[Start of THE RECORDS]
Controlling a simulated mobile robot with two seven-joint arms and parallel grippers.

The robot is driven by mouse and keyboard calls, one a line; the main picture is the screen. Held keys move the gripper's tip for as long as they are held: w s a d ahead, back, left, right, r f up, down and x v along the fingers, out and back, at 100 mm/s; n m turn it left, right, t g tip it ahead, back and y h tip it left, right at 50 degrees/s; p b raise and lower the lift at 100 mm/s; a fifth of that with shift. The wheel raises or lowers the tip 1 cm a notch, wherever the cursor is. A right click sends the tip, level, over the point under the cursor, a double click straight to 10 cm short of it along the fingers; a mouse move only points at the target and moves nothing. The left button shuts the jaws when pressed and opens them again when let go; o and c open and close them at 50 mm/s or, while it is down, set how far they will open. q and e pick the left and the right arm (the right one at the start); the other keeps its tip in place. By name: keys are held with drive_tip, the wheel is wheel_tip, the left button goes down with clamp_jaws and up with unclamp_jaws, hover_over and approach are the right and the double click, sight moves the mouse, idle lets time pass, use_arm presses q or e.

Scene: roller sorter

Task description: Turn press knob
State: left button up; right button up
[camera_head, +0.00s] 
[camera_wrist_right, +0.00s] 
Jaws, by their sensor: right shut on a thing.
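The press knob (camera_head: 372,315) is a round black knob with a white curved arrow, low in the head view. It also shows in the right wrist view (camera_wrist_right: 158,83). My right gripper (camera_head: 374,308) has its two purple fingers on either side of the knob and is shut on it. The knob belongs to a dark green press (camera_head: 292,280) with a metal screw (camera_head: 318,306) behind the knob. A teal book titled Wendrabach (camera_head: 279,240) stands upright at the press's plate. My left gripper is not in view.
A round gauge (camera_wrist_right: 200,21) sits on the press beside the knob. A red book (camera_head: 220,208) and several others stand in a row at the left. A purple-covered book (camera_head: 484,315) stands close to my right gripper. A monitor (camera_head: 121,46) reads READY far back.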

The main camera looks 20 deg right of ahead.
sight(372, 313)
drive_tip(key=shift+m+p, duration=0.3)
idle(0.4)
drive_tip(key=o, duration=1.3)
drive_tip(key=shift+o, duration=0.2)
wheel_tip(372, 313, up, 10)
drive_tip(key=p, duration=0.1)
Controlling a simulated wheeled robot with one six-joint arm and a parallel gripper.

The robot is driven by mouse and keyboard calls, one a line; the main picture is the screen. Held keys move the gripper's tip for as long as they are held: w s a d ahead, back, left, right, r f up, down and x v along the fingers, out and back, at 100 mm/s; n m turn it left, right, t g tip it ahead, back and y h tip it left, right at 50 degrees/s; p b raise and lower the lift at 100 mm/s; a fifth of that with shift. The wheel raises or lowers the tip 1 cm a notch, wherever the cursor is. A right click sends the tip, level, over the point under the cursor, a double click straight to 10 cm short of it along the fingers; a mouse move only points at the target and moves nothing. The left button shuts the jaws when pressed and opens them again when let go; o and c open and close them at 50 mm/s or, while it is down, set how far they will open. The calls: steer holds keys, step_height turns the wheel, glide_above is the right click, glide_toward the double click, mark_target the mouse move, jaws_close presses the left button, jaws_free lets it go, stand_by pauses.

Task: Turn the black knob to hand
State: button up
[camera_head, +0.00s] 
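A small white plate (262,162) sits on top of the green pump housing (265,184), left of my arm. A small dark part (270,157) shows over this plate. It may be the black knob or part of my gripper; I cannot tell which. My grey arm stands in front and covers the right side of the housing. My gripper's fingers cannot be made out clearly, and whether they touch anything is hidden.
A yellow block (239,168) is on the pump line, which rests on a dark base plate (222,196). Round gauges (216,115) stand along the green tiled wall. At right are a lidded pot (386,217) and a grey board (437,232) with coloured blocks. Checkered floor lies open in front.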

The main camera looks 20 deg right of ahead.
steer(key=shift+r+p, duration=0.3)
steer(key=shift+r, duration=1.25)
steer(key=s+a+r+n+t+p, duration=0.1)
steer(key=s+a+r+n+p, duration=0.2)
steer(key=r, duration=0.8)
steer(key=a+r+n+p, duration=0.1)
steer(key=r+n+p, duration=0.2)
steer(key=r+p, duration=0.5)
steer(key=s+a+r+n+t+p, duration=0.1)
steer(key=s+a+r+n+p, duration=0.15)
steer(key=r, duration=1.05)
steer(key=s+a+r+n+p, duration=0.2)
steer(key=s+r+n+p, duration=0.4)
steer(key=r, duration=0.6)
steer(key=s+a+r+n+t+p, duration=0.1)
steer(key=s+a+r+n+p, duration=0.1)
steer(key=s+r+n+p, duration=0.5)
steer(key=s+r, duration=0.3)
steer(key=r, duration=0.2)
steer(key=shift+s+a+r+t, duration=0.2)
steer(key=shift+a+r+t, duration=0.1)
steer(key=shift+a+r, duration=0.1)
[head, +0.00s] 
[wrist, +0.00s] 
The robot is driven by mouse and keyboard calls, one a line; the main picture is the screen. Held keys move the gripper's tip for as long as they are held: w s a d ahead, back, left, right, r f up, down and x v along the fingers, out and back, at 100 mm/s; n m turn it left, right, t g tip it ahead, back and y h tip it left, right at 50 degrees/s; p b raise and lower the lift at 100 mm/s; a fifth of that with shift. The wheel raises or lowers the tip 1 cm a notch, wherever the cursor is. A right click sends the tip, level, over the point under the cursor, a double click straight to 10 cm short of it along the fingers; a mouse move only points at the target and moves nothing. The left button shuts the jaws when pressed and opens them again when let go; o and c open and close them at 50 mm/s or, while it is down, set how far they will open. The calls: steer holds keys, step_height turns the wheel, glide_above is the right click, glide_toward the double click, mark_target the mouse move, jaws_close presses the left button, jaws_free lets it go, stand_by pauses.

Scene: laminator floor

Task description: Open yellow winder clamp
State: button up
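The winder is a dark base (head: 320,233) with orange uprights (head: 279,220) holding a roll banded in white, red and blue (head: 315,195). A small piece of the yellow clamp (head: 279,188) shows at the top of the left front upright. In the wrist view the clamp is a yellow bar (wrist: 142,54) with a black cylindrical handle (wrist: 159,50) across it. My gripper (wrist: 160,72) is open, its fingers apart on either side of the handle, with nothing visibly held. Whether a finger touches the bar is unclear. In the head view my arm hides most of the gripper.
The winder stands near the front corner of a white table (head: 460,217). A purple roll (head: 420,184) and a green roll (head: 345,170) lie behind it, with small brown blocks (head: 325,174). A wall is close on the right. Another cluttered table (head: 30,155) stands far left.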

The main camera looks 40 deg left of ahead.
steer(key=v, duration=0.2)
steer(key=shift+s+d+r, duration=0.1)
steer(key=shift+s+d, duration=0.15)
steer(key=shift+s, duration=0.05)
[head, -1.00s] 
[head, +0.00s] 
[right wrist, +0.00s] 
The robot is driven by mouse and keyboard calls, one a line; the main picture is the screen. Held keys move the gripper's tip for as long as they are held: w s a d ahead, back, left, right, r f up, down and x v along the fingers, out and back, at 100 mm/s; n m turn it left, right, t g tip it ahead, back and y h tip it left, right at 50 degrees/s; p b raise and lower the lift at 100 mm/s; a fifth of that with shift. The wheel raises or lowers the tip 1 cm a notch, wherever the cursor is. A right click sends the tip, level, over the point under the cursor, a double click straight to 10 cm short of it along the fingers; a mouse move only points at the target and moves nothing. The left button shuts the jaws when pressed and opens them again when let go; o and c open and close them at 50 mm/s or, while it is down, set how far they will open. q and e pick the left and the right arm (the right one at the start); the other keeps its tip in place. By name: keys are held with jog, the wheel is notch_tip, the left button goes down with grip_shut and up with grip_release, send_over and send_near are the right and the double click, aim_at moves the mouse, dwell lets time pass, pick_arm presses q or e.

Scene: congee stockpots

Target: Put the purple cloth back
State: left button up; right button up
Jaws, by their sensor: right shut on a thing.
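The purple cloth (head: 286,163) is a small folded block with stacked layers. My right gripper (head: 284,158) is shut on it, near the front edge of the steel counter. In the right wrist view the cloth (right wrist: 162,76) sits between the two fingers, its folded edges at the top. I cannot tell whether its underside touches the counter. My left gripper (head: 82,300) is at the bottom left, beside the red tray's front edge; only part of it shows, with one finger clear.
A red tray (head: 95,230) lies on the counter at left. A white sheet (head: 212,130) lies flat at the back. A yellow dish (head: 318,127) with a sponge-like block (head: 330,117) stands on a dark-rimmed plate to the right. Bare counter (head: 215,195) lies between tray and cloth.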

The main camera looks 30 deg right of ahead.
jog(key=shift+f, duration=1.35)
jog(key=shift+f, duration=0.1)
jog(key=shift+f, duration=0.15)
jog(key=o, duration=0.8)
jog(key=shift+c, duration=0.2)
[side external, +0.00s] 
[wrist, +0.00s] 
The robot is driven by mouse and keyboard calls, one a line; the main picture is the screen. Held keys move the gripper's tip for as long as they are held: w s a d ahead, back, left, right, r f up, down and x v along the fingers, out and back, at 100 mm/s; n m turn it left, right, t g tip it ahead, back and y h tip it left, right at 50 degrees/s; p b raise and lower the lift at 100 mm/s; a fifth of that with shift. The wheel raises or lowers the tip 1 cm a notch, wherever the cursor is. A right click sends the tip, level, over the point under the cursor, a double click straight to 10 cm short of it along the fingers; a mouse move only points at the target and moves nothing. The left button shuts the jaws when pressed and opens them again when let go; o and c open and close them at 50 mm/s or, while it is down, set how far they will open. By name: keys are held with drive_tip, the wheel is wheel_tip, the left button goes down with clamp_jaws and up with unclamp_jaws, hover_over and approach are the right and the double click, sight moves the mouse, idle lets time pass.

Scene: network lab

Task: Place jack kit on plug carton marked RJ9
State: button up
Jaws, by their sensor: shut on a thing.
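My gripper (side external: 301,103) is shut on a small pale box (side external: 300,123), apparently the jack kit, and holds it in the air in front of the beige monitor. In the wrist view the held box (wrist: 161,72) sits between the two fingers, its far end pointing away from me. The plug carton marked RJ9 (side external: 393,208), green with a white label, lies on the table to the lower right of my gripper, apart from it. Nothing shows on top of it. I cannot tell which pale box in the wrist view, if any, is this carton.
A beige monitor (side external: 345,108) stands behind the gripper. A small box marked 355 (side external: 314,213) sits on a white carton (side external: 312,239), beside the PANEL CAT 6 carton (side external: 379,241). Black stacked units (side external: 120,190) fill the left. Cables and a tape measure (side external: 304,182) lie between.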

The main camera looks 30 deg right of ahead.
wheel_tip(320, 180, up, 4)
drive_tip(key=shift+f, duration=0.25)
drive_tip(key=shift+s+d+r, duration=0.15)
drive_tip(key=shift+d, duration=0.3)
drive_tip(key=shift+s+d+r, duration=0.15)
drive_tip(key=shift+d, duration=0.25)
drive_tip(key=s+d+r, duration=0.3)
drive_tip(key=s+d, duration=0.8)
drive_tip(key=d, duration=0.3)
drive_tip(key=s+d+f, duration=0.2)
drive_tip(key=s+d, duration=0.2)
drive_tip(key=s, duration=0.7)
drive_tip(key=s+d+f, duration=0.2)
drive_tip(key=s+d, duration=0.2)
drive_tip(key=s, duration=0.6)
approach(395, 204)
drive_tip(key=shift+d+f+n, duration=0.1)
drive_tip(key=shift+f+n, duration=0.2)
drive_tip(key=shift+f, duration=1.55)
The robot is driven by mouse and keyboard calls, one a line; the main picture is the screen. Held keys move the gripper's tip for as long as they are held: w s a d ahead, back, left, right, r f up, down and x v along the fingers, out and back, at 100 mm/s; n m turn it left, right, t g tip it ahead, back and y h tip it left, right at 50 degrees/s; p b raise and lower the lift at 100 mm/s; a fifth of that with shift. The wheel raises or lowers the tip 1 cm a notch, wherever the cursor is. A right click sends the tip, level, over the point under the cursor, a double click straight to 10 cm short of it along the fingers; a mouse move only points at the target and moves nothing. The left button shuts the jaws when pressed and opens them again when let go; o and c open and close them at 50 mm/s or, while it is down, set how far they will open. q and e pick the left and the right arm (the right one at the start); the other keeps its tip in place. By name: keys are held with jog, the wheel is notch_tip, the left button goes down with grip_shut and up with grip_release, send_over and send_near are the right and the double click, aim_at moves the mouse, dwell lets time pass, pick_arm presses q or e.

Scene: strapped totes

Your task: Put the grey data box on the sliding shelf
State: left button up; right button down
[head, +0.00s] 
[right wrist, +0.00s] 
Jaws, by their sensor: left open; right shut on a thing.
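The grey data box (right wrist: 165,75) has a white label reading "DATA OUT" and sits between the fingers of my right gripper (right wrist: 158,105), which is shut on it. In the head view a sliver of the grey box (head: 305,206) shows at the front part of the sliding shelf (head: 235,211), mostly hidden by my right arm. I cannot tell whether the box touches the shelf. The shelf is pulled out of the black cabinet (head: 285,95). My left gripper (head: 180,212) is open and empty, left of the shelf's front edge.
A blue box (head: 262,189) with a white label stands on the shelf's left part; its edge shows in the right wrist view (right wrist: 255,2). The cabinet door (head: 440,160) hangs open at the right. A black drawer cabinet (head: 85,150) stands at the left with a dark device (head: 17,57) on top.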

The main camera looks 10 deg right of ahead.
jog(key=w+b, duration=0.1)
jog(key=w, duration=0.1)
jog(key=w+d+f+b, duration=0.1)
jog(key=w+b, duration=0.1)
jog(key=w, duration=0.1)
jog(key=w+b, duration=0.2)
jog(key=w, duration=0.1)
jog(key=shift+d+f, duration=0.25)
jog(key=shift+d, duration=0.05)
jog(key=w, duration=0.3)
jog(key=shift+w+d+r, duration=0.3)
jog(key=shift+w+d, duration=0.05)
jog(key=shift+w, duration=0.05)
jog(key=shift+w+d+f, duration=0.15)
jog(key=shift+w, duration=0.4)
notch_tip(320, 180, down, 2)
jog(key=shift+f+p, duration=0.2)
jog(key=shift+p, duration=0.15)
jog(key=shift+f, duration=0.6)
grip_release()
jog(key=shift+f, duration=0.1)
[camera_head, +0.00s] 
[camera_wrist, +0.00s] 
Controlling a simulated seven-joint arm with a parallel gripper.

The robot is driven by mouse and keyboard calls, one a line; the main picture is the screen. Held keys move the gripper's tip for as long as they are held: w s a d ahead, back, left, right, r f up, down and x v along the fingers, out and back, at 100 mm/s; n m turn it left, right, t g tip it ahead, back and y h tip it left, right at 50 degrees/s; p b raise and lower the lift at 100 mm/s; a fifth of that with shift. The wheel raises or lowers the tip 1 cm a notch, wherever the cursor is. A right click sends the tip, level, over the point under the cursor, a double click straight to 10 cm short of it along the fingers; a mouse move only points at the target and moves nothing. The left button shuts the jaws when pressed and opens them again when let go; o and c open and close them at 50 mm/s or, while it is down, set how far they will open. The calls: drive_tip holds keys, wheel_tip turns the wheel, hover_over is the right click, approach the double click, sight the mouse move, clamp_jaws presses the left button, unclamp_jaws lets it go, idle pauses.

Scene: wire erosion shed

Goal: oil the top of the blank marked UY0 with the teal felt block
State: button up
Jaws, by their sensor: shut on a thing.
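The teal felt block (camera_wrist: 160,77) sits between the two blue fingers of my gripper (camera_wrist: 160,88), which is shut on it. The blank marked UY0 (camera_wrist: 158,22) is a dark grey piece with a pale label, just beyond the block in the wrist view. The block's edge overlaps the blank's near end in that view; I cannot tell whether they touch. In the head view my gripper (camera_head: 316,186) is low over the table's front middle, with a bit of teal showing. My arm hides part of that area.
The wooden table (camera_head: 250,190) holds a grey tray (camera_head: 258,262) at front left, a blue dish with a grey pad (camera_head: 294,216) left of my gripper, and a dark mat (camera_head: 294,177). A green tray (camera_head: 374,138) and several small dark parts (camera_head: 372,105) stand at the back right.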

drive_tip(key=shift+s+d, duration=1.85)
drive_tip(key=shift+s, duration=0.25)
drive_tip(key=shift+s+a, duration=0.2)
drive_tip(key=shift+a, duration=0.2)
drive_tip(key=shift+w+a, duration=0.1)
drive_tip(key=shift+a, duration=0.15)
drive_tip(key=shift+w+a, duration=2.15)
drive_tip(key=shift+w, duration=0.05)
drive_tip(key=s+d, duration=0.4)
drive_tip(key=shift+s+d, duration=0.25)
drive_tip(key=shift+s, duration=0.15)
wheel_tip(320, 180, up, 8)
[End of THE RECORDS]
Count every line above that holds the string "parallel" and give the total, nothing more.

### RESPONSE BELOW
3